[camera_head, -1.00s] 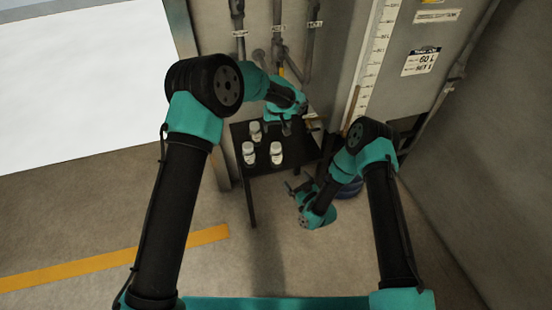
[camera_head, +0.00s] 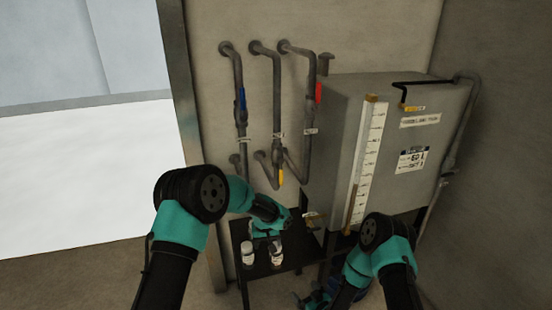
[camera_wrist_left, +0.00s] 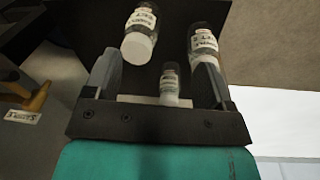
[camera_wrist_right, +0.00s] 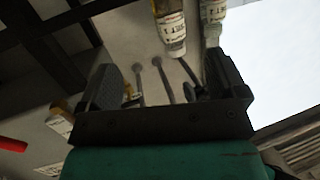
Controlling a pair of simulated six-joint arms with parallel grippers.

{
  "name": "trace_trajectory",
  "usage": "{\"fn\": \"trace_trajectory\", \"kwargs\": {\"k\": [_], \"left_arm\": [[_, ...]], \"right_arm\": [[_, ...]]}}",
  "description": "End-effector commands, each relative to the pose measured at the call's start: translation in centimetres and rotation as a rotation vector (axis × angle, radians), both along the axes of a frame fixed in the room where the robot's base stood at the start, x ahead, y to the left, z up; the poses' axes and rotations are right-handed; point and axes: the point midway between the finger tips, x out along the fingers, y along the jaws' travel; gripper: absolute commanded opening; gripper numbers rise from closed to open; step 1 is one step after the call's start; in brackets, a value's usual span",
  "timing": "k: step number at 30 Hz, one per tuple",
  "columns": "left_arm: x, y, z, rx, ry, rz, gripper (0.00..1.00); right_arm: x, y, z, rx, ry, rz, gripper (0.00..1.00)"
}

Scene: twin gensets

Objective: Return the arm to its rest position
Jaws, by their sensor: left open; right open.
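My left gripper (camera_head: 267,243) is open and empty above the black table (camera_head: 286,284). A white-labelled bottle (camera_head: 248,253) and another bottle (camera_head: 277,259) stand on the table just in front of it. In the left wrist view, a small bottle (camera_wrist_left: 170,84) shows between the open fingers (camera_wrist_left: 158,80), with larger bottles to its upper left (camera_wrist_left: 141,34) and right (camera_wrist_left: 203,44). None appears gripped. My right gripper (camera_head: 312,300) is low, at the bottom edge, partly cut off. In the right wrist view its fingers (camera_wrist_right: 163,80) are apart with nothing held.
A grey tank (camera_head: 345,120) with a level gauge (camera_head: 366,165) stands behind and right of the table. Wall pipes with a blue valve handle (camera_head: 241,98), a red one (camera_head: 318,92) and a yellow one (camera_head: 281,177) rise behind my left gripper. Open floor lies left of the table.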

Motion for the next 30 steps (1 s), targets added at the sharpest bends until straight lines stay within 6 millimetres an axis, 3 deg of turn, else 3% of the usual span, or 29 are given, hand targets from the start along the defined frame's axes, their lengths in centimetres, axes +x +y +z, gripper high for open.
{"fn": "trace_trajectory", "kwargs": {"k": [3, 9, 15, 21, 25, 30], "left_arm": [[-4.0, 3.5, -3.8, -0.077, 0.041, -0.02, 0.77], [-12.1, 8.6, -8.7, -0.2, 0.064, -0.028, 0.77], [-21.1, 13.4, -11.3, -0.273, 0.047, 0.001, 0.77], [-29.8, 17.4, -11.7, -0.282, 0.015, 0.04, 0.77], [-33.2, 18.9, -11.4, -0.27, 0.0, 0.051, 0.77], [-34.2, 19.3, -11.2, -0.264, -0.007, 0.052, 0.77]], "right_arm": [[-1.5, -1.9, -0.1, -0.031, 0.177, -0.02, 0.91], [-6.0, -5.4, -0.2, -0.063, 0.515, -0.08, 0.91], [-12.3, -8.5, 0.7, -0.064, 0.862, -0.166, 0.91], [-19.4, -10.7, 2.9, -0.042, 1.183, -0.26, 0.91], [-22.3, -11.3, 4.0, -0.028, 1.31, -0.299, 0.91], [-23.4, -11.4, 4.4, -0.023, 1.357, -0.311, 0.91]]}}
------------------------------
◆ **Work instructions**: Leave the pictures out and output the rest of the listing exactly.

◆ **Problem solution**:
[camera_head, -1.00s] 
[camera_head, +0.00s] 
[camera_wrist_left, +0.00s] 
[camera_wrist_right, +0.00s] 
Controlling a pair of simulated six-joint arms with parallel grippers.

{
  "name": "trace_trajectory",
  "usage": "{\"fn\": \"trace_trajectory\", \"kwargs\": {\"k\": [_], \"left_arm\": [[_, ...]], \"right_arm\": [[_, ...]]}}",
  "description": "End-effector commands, each relative to the pose measured at the call's start: translation in centimetres and rotation as a rotation vector (axis × angle, radians), both along the axes of a frame fixed in the room where the robot's base stood at the start, x ahead, y to the left, z up; the poses' axes and rotations are right-handed; point and axes: the point midway between the finger tips, x out along the fingers, y along the jaws' travel; gripper: absolute commanded opening; gripper numbers rise from closed to open; step 1 is one step after the call's start; in brackets, a value's usual span",
  "timing": "k: step number at 30 Hz, one per tuple",
  "columns": "left_arm: x, y, z, rx, ry, rz, gripper (0.00..1.00); right_arm: x, y, z, rx, ry, rz, gripper (0.00..1.00)"
}

Scene: twin gensets

Objective: Return the arm to its rest position
Jaws, by their sensor: left open; right open.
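My left gripper (camera_head: 267,243) is open and empty above the black table (camera_head: 286,284). A white-labelled bottle (camera_head: 248,253) and another bottle (camera_head: 277,259) stand on the table just in front of it. In the left wrist view, a small bottle (camera_wrist_left: 170,84) shows between the open fingers (camera_wrist_left: 158,80), with larger bottles to its upper left (camera_wrist_left: 141,34) and right (camera_wrist_left: 203,44). None appears gripped. My right gripper (camera_head: 312,300) is low, at the bottom edge, partly cut off. In the right wrist view its fingers (camera_wrist_right: 163,80) are apart with nothing held.
A grey tank (camera_head: 345,120) with a level gauge (camera_head: 366,165) stands behind and right of the table. Wall pipes with a blue valve handle (camera_head: 241,98), a red one (camera_head: 318,92) and a yellow one (camera_head: 281,177) rise behind my left gripper. Open floor lies left of the table.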

Motion for the next 30 steps (1 s), targets added at the sharpest bends until straight lines stay within 6 millimetres an axis, 3 deg of turn, else 3% of the usual span, or 29 are given, hand targets from the start along the defined frame's axes, their lengths in centimetres, axes +x +y +z, gripper high for open.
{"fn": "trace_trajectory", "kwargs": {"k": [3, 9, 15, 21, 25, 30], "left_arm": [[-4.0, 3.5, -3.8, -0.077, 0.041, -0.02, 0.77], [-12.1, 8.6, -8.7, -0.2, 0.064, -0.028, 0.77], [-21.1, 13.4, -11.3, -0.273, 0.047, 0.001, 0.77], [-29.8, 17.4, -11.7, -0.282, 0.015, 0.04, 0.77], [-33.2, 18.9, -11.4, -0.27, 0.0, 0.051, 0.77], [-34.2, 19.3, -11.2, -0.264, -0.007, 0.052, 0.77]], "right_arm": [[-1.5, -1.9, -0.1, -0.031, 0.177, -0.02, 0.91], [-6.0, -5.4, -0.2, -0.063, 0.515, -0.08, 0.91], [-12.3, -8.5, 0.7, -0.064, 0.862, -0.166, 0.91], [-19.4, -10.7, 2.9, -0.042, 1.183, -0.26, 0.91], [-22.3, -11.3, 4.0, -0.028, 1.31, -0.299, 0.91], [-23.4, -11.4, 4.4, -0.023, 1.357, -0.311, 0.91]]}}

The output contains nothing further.